HeinersBluesHarmonik.jpg

ich habe versucht, meine Gedanken zum Thema Harmonik hier zu sortieren und zu Papier zu bringen.

Alles Liebe,
Thomas
 
Hallo Thomas,

Deine Erklärung leuchtet mir ein - enttäuschte Hör-Erwartung :) Echt spannend, dass man in der Musik aufgrund einer unerwarteten Tonkombination Dissonanz empfindet oder zu empfinden meint. Vielleicht ist es auch originär das Empfinden einer stilistischen Unstimmigkeit, die man dann als Dissonanz fehldeutet.

Das hatte ich in der Vergangenheit ganz stark, wenn ich nach einem ganzen Durchgang Blues-Skala danach einfach nur die Terz der I. auf Schlag 1 des nächsten Durchgangs spielte - die kam mir dann anfangs geradezu dissonant vor - vermutlich, weil ich komplett auf die #9 gepolt war und die "Enttäuschung" als Dissonanz verarbeitet habe.

Deinen Vorschlag, Mixo durch die Blues-Scale zu ersetzen, finde ich auch gut, das kommt kerniger und um 100% erwartungsgemäßer. Die Avoid note "a" voll auf Schlag der V zu spielen, muss ich ausprobieren, das hätte ich erstmal nicht in Erwägung gezogen.

Im Übrigen vielen Dank für Deine sehr substiantielle Auseinandersetzung mit meinen Fragen, das hat mir viel Spaß gemacht und bringt mich weiter!

Die geänderte Fassung stelle ich später noch hier rein.

Gruuuß,
Heiner
 
Echt spannend, dass man in der Musik aufgrund einer unerwarteten Tonkombination Dissonanz empfindet oder zu empfinden meint.
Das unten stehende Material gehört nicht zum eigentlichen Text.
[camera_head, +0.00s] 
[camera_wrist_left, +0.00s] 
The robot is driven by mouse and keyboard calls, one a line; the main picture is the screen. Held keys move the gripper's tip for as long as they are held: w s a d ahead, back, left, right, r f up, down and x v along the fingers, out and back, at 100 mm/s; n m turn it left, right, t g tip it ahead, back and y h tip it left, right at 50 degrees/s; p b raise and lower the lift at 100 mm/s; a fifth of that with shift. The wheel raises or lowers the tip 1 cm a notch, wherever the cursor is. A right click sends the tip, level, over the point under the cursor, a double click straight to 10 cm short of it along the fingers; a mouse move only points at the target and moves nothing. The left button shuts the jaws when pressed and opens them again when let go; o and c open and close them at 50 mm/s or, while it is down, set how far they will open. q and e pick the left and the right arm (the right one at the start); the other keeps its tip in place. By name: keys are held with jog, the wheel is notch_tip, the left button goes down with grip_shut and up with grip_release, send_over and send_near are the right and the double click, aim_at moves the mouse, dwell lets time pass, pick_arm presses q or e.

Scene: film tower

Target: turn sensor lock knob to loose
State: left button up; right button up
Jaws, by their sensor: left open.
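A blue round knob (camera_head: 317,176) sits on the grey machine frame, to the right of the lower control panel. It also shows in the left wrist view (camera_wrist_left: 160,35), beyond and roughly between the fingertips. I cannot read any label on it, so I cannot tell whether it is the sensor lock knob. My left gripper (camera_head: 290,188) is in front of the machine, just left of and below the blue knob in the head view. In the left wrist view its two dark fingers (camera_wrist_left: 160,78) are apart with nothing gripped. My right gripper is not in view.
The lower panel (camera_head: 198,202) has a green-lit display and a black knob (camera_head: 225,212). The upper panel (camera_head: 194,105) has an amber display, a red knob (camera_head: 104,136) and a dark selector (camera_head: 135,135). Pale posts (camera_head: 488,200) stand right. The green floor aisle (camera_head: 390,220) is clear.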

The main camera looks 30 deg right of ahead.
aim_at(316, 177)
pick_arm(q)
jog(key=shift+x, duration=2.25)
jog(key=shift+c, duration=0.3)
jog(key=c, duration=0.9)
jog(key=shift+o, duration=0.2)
Vielleicht ist es auch originär das Empfinden einer stilistischen Unstimmigkeit, die man dann als Dissonanz fehldeutet.

Habe ich wirklich von "dissonant" gesprochen ... ? Ich hoffe nicht, wenn doch, war es voreilig und unüberlegt. Es kam mir tatsächlich eher wie ... tja, ... wie "unstimmig" vor, aber nicht im Sinne von "dissonant" ...


Deinen Vorschlag, Mixo durch die Blues-Scale zu ersetzen, finde ich auch gut, das kommt kerniger und um 100% erwartungsgemäßer. Die Avoid note "a" voll auf Schlag der V zu spielen, muss ich ausprobieren, das hätte ich erstmal nicht in Erwägung gezogen.
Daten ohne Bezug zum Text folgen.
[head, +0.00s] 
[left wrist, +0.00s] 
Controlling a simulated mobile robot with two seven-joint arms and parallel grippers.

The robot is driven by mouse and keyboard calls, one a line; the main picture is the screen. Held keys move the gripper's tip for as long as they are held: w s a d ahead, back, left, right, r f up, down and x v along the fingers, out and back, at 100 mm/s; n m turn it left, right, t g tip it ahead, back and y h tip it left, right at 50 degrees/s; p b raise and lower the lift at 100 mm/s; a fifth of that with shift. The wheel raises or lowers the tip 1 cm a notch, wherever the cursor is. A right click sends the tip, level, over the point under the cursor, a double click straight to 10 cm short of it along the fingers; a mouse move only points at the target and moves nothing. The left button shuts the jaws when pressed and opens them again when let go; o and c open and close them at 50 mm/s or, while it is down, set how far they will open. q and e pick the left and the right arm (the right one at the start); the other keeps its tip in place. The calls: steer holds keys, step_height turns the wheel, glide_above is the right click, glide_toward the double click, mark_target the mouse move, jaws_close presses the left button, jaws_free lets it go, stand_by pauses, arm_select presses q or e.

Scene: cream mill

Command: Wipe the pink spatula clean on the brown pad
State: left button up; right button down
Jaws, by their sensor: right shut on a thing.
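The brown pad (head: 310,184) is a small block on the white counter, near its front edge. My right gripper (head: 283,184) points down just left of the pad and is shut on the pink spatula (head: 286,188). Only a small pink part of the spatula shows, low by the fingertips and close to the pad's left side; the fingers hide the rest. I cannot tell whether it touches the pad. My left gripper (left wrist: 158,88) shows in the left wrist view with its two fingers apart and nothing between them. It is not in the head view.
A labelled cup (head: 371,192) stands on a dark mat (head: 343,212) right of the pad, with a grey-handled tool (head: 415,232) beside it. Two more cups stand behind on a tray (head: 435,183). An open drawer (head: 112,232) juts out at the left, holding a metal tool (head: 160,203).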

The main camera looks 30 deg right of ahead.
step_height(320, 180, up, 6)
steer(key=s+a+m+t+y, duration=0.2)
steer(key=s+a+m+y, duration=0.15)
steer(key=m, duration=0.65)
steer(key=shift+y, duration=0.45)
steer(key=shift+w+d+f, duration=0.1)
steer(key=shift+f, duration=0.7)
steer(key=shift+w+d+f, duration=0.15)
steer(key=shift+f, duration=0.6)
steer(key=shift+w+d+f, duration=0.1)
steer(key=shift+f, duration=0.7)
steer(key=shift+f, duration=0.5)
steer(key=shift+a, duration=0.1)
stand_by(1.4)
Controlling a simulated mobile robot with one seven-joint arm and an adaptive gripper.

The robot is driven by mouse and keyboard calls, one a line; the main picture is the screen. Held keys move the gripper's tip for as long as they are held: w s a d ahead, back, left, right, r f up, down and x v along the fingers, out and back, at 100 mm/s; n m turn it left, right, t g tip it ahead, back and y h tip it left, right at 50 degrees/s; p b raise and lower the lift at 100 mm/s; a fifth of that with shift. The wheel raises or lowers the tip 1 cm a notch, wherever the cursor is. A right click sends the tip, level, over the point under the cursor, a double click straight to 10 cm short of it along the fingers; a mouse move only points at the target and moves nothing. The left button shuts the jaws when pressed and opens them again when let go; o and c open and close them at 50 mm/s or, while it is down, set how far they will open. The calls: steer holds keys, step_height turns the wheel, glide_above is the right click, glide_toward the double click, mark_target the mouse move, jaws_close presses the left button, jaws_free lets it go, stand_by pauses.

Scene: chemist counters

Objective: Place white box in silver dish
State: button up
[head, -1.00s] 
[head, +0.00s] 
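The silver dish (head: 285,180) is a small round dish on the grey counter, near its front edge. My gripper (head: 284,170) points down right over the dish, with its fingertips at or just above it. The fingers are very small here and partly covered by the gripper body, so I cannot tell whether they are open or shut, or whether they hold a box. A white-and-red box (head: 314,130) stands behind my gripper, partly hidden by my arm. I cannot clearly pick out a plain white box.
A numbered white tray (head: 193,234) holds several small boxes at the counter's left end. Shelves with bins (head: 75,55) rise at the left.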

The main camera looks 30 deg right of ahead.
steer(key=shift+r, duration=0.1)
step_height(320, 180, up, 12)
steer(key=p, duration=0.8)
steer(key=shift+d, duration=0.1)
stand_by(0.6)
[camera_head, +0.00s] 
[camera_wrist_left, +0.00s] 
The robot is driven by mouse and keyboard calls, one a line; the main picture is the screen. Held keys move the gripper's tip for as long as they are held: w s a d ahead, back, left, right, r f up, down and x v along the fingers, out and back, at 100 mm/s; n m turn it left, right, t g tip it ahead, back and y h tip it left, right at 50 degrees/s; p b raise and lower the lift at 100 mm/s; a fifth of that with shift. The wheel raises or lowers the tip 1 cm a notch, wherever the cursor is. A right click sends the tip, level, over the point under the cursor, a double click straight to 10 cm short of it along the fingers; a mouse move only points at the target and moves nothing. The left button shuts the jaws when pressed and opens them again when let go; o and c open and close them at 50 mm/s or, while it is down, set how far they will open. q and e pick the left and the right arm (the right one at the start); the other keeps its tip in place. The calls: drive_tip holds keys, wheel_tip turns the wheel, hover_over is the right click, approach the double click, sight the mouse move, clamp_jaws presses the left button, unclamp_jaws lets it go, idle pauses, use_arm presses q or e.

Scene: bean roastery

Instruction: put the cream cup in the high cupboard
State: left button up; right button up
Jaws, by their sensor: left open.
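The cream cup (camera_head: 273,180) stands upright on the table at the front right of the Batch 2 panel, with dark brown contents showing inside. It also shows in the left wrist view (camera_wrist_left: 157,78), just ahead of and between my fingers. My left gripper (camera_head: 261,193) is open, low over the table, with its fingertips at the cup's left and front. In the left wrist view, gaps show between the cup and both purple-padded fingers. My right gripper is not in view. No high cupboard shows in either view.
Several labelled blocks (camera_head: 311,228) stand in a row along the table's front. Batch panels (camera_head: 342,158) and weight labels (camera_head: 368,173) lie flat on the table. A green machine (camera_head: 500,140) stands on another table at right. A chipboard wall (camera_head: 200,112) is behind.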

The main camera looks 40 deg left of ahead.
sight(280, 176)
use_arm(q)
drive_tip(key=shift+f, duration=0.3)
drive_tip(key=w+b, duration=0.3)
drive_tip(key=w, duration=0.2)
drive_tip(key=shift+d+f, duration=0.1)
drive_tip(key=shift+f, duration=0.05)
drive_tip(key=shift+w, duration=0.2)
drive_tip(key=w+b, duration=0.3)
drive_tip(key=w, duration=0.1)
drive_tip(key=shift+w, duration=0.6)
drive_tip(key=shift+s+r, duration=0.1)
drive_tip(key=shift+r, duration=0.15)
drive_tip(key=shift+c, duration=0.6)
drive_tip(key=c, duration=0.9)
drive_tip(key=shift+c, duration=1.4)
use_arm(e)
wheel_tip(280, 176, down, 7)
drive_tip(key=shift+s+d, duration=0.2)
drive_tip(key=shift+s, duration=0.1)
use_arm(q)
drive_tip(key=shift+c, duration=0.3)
Es ist zwar ein Streit um des Kaisers Bart, aber ... so als "Avoid note" würde ich das A nicht bezeichnen wollen. Ja, in E Mixo hat das A wohl schon so eine Bedeutung, aber in einem BLUES ... ? Erstens ist es der GRUNDTON, und hat als solcher schon mal "Narrenfreiheit", und zweitens ist es ja - meiner Meinung und Erfahrung nach - ja gerade einer der Witze des Blues, daß EINE Skale (in dem Fall A Blues) über ALLE Harmonien GUT (!!) brauchbar und verwendbar ist. Das schließt auch die Verwendung dieser Skala über der V ein, mit dem hier angerissenen "Problemfeld" ... Aber im Blueskontext würde ich den (Song-)Grundton über der V nicht als "avoidig" empfinden ...
Zumal dann - wenn man die Gedanken weiterspinnen mag - gerade in DIESEM Beispiel eines ins Spiel kommt, was ich persönlich erst relativ spät gelernt und akzeptiert habe: Die melodische Logik, Schlüssigkeit und Zielstrebigkeit wirkt viel stärker, als jeder harmonische Zusammenhang oder "Zwang". Die skalentechnisch unpassendsten Töne können als "schön" und "passend" empfunden werden, wenn die melodische Linie logisch zu ihnen hinführt. Es wird dann höchstens "spannend", im musikalischen Sinn des Wortes. Und das kann ja nur erwünscht sein.


Im Übrigen vielen Dank für ...

Nichts zu danken (siehe Anmerkungen auf dem Harmonie-JPG) ... MIR hat es auch Spaß gemacht und mich bringt es erst recht weiter, wenn ich über manches mal nachDENKE ...

LG, Thomas
 
Hi Thomas,

Du hattest wirklich nicht von "dissonant" gesprochen, sondern von "harmonisch ungeheuer" - ich hab es nur so gedeutet :)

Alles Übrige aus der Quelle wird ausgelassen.